Ne peut-on rapprocher cette phrase de celle de Valéry, favorite de Sloterdijk ? Cela ne nous semble pas inapproprié. Ce que nous dit et nous suggère John Brady Kiesling, c’est (1) que la crise est américaine, (2) qu’elle est psychologique et qu’elle a à voir avec la psychologie américaine, et (3) qu’elle est, sans doute, insoluble. C’est alors que la phrase de Valéry prend une sinistre résonance.
La bataille irakienne a effectivement peu de chances d’apporter l’apaisement aux âmes fragiles de l’Amérique, comme la bataille de l’Afghanistan n’en apporta guère pas. Tout va se diluer dans les querelles épuisantes de l’après-guerre, épuisantes à Washington où se poursuit la bataille bureaucratique sans fin, épuisante à Bagdad où vont naître et se développer les querelles de palais, les incidents de rue, les affrontements de factions, où il va falloir tenter de comprendre ces incompréhensibles différents ethniques, religieux, où risque de se développer une intifada à l’échelle d’une nation, en connexion avec le reste de la région du Moyen-Orient.

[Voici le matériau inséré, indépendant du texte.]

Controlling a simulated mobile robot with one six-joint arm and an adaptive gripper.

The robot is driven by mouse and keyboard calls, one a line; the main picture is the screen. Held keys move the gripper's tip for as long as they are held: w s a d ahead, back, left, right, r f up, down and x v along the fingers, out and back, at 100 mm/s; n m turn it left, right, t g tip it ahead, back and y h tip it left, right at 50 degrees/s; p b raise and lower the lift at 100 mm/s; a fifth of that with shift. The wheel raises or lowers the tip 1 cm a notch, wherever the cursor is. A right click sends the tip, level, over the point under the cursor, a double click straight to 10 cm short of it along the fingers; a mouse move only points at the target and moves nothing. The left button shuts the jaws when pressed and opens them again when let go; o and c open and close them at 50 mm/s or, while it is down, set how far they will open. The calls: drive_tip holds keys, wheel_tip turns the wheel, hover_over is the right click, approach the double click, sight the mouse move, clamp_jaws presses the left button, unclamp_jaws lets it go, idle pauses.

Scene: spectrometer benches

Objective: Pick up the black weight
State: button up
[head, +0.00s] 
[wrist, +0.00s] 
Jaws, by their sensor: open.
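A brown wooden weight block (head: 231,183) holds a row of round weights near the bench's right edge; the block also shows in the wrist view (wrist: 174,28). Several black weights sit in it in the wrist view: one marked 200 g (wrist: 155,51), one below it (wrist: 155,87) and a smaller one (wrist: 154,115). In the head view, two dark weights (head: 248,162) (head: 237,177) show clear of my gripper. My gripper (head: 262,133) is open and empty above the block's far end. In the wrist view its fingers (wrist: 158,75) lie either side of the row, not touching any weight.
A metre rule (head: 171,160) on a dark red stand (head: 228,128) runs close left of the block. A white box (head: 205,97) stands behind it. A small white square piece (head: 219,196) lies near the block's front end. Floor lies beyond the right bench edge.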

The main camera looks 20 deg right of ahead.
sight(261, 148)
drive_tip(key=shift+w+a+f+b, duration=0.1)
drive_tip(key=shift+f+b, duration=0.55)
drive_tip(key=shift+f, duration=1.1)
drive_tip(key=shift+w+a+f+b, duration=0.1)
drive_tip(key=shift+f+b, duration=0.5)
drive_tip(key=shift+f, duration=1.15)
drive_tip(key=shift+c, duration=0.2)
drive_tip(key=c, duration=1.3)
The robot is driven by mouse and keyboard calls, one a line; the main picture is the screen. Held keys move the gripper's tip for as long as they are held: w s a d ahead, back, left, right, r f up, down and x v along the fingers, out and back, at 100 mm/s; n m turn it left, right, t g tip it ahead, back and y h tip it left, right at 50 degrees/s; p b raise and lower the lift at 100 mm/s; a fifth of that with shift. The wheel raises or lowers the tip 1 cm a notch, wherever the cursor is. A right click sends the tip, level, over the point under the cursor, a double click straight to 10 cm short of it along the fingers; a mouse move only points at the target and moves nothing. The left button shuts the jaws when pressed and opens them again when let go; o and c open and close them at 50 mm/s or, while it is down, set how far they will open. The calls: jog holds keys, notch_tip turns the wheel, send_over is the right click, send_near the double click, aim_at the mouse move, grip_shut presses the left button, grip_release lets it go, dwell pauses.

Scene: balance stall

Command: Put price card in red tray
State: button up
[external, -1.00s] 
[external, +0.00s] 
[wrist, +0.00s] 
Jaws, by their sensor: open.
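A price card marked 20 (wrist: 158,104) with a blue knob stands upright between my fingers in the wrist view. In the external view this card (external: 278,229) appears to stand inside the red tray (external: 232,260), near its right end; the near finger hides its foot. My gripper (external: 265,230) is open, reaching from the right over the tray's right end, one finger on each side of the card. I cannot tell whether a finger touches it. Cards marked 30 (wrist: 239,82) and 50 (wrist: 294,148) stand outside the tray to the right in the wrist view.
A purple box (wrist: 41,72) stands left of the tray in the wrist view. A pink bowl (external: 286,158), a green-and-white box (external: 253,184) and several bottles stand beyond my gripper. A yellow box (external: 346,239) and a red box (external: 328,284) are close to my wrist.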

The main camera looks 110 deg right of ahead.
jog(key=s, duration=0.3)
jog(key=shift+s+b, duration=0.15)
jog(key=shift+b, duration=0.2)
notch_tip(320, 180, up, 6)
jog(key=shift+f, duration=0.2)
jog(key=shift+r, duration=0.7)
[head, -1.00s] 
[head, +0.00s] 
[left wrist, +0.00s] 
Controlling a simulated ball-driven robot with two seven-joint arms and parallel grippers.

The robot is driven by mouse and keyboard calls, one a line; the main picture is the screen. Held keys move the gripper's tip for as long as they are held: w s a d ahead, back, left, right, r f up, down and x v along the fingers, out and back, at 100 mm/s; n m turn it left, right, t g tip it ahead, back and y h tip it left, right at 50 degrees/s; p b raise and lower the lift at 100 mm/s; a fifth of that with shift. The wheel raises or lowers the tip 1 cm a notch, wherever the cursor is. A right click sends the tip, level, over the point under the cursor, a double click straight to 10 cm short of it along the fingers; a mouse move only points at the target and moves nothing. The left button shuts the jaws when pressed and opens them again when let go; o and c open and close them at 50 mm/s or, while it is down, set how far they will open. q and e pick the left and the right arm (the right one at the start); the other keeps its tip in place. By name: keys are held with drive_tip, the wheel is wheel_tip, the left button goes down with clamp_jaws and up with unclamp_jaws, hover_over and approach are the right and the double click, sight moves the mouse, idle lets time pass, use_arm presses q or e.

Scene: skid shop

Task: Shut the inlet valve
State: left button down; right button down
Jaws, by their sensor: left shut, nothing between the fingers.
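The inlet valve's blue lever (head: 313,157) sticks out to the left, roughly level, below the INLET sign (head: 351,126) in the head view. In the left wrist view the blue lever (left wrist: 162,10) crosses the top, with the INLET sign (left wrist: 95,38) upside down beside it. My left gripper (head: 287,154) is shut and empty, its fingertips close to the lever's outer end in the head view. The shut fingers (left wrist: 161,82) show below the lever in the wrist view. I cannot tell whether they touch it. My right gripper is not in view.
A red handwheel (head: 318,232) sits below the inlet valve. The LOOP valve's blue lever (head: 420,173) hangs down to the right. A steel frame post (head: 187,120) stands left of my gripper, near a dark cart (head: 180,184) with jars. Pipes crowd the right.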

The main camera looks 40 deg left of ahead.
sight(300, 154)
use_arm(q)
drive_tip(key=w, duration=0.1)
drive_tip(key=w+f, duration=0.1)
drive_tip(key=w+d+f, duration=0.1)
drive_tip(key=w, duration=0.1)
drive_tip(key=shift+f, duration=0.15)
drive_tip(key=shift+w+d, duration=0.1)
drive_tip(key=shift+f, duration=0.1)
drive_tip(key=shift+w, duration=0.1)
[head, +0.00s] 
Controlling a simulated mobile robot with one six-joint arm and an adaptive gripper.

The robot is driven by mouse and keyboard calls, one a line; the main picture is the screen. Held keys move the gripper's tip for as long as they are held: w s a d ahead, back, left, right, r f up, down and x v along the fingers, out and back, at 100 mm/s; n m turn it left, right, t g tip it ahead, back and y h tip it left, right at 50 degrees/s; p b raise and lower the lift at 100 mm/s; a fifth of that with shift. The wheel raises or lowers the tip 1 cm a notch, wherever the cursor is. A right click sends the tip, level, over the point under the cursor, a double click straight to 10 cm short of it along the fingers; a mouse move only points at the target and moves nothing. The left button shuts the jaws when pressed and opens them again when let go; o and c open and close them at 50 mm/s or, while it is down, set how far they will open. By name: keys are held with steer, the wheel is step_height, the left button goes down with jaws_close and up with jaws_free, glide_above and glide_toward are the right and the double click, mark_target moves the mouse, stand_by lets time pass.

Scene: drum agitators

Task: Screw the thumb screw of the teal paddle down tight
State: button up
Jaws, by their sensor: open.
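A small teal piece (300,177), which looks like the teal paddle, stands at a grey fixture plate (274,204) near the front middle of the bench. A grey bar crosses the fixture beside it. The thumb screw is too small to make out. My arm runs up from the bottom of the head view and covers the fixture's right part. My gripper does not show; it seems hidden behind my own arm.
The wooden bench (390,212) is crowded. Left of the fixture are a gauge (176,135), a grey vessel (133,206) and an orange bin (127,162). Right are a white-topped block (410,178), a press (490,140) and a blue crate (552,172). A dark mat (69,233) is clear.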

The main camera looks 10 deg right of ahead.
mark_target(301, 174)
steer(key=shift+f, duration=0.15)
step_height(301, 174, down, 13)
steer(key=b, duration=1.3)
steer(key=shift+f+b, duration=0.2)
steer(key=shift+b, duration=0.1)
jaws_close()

A côté de cela va renaître la bataille générale de la poursuite de la guerre vers d’autres objectifs, vers d’autres États-objectifs ; elle est déjà dans tous les esprits, Rumsfeld l’a évoquée, et Powell dans un autre registre, et les néo-conservateurs s’emploient à souffler sur les flammes du brasier irakien en espérant qu’il s’étende. A nouveau, l’Amérique va se sentir fragile et menacée, selon l’argument qu’expose John Brady Kiesling, et furieuse à cause de cette fragilité. L’Amérique va se trouver à nouveau partagée entre la certitude de sa puissance et l’incertitude abyssale de son caractère.